Example with ODsee, designed and developed by Dataveyes for the Autonomous Operator of Parisian Transports (RATP): by transforming bulky and complex OD data (Origin-Destination) into strategic information for transport operators, the tool allows a fine management of the mobility demand. **The interface became as important as the database**.

Data labs must become human-data labs

The data is not the situation, just as “the map is not the territory”: it’s a representation, and therefore describes a situation more or less accurately. This is key to understand. The data is there to inspire the creativity of people and stimulate their analysis. Whether the core of a data-rich software is descriptive, predictive, or even prescriptive, it is the interface that makes data work for the business. Interfaces allow the creation and ongoing learning by giving people the capability to identify, interpret and communicate the information pieces of the puzzle and thus develop useful business knowledge. Once analysed, understood by most of experts, that data will bring interesting perspectives. Interfaces have the ability to speed innovation in a company with data, and ultimately leverage it. Human-data interactions must be designed with business processes and decisions in mind, where their usage will be the most impactful.

This work can no longer be underinvested in data projects. On the contrary, it must be the first priority, the keystone, that ensures a project lasts.

*Illustration by Evelyn Münster on twitter*

At Dataveyes, we put humans at the core of our approach, because we believe that data gains value when it reaches the hands and minds of users, rather than staying in data centres.
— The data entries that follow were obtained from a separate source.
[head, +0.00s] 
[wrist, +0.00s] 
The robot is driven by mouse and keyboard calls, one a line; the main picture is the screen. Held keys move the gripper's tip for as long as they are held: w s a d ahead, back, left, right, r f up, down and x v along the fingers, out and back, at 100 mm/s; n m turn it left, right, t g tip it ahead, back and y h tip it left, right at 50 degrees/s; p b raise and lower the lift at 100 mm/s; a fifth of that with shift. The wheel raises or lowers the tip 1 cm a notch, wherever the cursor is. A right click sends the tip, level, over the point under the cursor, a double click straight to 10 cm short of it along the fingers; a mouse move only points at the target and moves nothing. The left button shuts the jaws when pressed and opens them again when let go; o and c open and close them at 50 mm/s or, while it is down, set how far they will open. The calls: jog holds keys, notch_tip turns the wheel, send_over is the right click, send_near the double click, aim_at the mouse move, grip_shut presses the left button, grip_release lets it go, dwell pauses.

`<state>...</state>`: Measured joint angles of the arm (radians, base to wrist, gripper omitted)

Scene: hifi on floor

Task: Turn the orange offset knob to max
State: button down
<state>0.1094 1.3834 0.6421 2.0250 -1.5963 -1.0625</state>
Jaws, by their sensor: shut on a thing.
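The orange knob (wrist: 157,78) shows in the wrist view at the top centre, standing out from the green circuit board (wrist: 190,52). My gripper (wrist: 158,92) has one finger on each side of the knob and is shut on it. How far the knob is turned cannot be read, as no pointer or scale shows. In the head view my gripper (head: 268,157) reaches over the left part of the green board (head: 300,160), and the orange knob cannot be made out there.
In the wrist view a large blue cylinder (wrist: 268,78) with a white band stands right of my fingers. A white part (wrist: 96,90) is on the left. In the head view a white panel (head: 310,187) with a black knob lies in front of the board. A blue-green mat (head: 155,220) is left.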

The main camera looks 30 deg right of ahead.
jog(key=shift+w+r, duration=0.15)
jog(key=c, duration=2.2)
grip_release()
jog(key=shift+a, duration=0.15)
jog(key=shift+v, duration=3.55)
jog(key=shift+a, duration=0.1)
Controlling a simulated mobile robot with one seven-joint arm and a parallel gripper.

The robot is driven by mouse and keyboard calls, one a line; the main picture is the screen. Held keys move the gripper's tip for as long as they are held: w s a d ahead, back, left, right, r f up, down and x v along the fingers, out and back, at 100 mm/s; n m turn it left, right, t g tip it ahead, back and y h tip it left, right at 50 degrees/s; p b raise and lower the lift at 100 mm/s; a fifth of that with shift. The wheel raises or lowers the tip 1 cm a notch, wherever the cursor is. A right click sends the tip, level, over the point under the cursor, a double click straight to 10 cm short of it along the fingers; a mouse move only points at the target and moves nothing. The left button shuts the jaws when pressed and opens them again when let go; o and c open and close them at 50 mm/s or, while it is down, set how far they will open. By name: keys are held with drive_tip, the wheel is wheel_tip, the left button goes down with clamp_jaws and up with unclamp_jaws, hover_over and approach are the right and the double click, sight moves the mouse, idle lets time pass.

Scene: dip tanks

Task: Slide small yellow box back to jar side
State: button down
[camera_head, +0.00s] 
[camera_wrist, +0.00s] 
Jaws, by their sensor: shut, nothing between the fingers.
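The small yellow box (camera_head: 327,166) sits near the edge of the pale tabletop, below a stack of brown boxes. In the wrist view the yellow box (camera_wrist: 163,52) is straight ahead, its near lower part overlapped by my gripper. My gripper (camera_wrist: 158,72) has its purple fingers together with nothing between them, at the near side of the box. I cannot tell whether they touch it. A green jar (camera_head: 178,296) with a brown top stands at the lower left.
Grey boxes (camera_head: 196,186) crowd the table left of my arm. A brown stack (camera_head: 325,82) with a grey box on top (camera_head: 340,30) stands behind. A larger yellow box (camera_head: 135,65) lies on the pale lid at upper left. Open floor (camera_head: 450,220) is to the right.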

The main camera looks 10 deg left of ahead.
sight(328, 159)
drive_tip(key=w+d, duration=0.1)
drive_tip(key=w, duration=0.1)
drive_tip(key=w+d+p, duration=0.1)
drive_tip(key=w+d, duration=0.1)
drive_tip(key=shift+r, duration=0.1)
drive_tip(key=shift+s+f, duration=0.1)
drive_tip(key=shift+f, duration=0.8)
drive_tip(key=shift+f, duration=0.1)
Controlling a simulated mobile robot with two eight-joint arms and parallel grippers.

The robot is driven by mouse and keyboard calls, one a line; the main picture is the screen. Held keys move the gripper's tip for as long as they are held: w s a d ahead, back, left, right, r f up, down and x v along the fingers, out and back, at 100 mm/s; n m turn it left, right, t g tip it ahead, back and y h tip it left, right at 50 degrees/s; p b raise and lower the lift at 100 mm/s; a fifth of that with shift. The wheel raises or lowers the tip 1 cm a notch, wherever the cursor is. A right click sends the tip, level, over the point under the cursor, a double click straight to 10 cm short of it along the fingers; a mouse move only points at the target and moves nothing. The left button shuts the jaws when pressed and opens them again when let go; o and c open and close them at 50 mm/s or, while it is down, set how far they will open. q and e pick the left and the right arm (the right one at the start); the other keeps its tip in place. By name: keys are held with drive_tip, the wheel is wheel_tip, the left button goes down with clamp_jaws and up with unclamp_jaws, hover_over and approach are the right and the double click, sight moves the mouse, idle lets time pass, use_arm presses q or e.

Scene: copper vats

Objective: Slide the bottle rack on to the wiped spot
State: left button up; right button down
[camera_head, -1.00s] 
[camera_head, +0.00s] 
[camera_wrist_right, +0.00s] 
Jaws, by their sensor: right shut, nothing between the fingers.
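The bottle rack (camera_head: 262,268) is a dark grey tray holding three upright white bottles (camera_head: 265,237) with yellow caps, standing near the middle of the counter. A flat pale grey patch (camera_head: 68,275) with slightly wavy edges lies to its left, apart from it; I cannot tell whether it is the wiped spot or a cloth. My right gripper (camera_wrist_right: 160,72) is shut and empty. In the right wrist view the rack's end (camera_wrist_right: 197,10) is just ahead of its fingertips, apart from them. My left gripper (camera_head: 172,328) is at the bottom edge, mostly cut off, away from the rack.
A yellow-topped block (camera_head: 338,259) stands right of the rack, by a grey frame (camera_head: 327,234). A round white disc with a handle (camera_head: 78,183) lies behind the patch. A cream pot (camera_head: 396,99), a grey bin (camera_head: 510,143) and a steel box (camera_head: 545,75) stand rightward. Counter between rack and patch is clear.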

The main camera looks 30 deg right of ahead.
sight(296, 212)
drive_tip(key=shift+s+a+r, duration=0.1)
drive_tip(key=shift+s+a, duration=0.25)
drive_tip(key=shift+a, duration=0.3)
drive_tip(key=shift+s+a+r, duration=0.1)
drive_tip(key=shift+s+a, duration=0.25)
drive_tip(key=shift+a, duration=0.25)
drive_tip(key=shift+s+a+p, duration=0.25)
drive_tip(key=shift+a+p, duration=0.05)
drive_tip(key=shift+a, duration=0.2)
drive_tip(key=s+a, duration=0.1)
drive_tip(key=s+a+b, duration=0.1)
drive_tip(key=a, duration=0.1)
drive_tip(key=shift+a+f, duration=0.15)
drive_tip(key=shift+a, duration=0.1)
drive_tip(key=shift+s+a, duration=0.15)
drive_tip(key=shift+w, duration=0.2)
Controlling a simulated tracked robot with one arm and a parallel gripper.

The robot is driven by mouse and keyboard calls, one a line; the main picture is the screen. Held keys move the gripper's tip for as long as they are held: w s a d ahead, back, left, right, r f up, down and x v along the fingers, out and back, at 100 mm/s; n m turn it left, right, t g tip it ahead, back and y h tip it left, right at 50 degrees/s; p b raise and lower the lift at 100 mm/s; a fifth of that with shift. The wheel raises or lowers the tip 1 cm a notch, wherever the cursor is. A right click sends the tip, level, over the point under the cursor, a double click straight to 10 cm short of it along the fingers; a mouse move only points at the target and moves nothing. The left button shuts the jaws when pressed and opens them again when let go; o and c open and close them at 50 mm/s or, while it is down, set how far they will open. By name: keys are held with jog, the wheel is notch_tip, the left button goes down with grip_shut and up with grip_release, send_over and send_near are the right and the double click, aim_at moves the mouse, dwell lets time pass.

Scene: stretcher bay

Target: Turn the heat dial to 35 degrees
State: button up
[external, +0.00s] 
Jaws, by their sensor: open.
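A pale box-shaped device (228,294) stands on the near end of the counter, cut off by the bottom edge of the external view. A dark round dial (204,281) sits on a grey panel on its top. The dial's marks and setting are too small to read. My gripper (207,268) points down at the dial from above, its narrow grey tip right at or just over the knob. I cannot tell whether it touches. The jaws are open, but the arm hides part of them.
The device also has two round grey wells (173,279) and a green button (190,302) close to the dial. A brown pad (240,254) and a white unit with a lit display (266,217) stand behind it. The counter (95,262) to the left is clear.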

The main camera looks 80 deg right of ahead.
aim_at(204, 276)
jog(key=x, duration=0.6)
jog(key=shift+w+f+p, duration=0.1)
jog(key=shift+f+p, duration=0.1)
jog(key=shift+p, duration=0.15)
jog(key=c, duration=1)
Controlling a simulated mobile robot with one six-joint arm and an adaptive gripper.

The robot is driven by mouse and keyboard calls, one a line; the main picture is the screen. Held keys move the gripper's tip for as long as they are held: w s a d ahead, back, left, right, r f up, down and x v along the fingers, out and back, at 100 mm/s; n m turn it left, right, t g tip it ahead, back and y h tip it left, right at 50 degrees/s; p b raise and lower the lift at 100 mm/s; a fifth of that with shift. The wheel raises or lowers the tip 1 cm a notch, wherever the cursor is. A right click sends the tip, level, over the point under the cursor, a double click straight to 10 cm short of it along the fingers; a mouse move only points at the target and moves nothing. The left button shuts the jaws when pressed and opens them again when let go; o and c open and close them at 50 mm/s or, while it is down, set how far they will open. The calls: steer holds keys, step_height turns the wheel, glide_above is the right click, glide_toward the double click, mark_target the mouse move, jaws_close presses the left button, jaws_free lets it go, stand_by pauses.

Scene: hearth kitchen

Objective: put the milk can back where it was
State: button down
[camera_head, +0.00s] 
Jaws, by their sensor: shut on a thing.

Inspired by service design, our approach is user centric, and takes into account the maturity of the company’s internal culture. Our methodology leads us to analyse its company’s business processes, and structure its information landscape too.

Making data work for people is key towards an actual transformation of the company. Data labs seem to have put aside this aspect. Nothing is lost, it is about time to change the approach, leverage the bullet time effect of interfaces on their data, and transform data labs into human-data labs.